NEW YORK, NY.- It’s not just posturing: As screenwriters continue their strike against Hollywood companies, the two sides remain a galaxy apart, portending a potentially long and destructive standoff.

“Any hope that this would be fast has faded,” said Tara Kole, a founding partner of JSSK, an entertainment law firm that counts Emma Stone, Adam McKay and Halle Berry as clients. “I hate to say it, but it’s going to be a while.”

The Writers Guild of America, which represents 11,500 screenwriters, went on strike Tuesday after contract negotiations with studios, streaming services and networks failed. By the end of the week, as companies punched back at the union in the news media, and striking writers celebrated the disruption of shows filming from finished scripts, Doug Creutz, an analyst at TD Cowen, told clients that a “protracted affair seems likely.” He defined protracted as more than three months — perhaps long enough to affect the Emmy Awards, scheduled for Sept. 18, and delay the fall TV season.

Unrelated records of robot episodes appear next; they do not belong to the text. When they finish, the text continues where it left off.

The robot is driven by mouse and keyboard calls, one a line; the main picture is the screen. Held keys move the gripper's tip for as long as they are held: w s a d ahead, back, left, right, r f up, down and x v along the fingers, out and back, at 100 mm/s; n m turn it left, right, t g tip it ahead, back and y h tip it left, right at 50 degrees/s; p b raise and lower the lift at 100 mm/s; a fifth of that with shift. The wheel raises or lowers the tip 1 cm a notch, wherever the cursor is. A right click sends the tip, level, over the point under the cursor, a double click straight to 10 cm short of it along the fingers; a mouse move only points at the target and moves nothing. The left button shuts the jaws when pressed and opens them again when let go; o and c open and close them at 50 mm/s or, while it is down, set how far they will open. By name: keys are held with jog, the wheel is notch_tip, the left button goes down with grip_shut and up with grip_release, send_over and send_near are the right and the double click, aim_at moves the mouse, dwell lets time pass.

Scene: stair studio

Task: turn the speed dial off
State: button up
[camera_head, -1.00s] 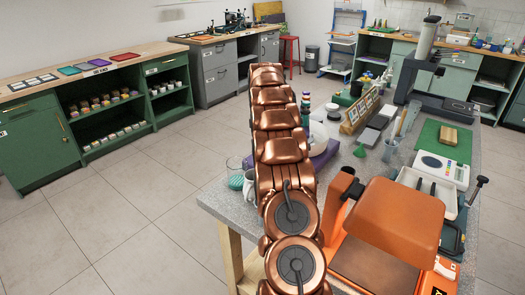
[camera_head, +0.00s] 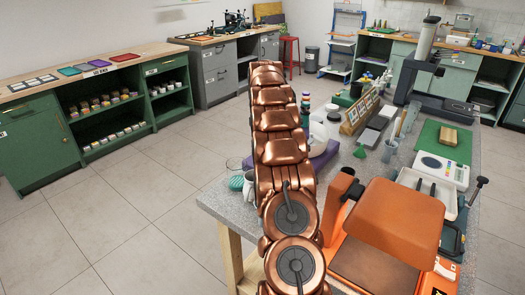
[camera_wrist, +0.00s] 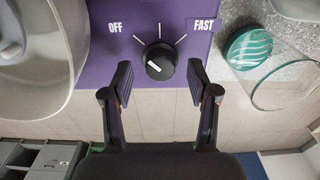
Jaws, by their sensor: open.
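In the wrist view the speed dial (camera_wrist: 160,61) is a round black knob with a white pointer mark on a purple panel (camera_wrist: 112,48). White tick lines fan out above it, with "OFF" printed at left and "FAST" at right. The mark's exact setting is hard to tell. My gripper (camera_wrist: 160,79) is open, one finger to each side and slightly below the knob, with nothing between the fingers. The knob appears apart from both. In the head view part of the purple machine (camera_head: 325,155) shows beside my copper arm; the dial and gripper are hidden there.
A pale bowl (camera_wrist: 35,50) sits close left of the panel and a glass with a teal striped object (camera_wrist: 248,47) close right. In the head view an orange press (camera_head: 390,225) stands on the grey worktop (camera_head: 215,200) right of my arm. Open floor lies left.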

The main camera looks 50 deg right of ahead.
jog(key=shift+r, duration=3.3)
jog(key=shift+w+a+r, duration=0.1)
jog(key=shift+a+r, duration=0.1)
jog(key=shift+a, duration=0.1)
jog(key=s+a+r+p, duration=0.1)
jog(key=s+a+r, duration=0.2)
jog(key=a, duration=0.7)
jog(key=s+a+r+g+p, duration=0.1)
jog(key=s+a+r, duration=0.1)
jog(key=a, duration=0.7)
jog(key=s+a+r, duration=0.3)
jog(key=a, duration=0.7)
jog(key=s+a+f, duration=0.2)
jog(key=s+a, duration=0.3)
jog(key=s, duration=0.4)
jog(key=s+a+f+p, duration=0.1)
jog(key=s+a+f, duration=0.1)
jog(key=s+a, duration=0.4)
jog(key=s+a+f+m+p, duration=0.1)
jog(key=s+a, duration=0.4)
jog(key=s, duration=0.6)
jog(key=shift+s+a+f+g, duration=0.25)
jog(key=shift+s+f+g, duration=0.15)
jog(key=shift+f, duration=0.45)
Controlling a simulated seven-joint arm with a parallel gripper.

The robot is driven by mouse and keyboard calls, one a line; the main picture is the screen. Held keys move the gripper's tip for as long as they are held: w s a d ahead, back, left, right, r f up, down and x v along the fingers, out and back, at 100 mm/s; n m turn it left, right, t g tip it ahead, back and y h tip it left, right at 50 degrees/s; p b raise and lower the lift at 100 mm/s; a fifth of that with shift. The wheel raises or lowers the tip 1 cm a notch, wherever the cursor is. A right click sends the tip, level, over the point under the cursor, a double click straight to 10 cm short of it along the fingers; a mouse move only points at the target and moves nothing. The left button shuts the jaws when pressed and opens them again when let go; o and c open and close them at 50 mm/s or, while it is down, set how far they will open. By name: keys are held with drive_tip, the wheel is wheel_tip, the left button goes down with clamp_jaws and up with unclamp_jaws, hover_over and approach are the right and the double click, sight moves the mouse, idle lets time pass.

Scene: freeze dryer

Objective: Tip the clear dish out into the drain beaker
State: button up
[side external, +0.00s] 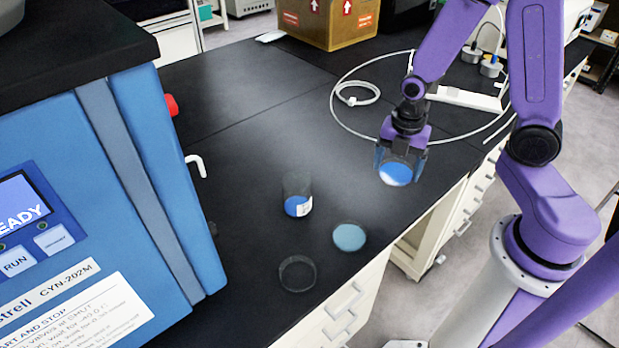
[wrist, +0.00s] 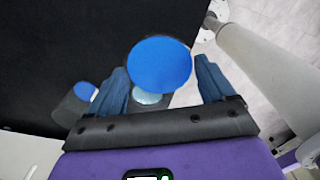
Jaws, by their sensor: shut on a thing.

The WGA has vowed to stay on strike for as long as it takes. “The week has shown, I think, just how committed and fervent writers’ feelings are about all of this,” Chris Keyser, a chair of the WGA negotiating committee, said in an interview Friday. “They’re going to stay out until something changes because they can’t afford not to.”

The Alliance of Motion Picture and Television Producers, which bargains on behalf of studios, streaming services and networks, has maintained that it hopes “to reach a deal that is mutually beneficial to writers and the health and longevity of the industry.” Privately, however, member companies say they are prepared to weather a strike of at least 100 days. The most recent writers strike, which began in 2007 and ended in 2008, lasted that long.

“It’s fair to say there’s a pretty big gap,” Bob Bakish, CEO of Paramount Global, told analysts and investors on a conference call Thursday. Paramount and its CBS subsidiary are prepared to “manage through this strike,” he added, “even if it’s for an extended duration.”

Both sides have insisted that the other needs to make the first move to restart talks. None are scheduled. For the moment, media companies have turned to contract renewal negotiations with the Directors Guild of America, which start Wednesday. That contract expires June 30.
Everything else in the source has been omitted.